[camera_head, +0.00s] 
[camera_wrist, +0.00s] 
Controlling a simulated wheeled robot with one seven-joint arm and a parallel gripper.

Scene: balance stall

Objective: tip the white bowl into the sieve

▸ **What is needed**
Return the listing above word for word.

▸ **Task response**
[camera_head, +0.00s] 
[camera_wrist, +0.00s] 
Controlling a simulated wheeled robot with one seven-joint arm and a parallel gripper.

Scene: balance stall

Objective: tip the white bowl into the sieve

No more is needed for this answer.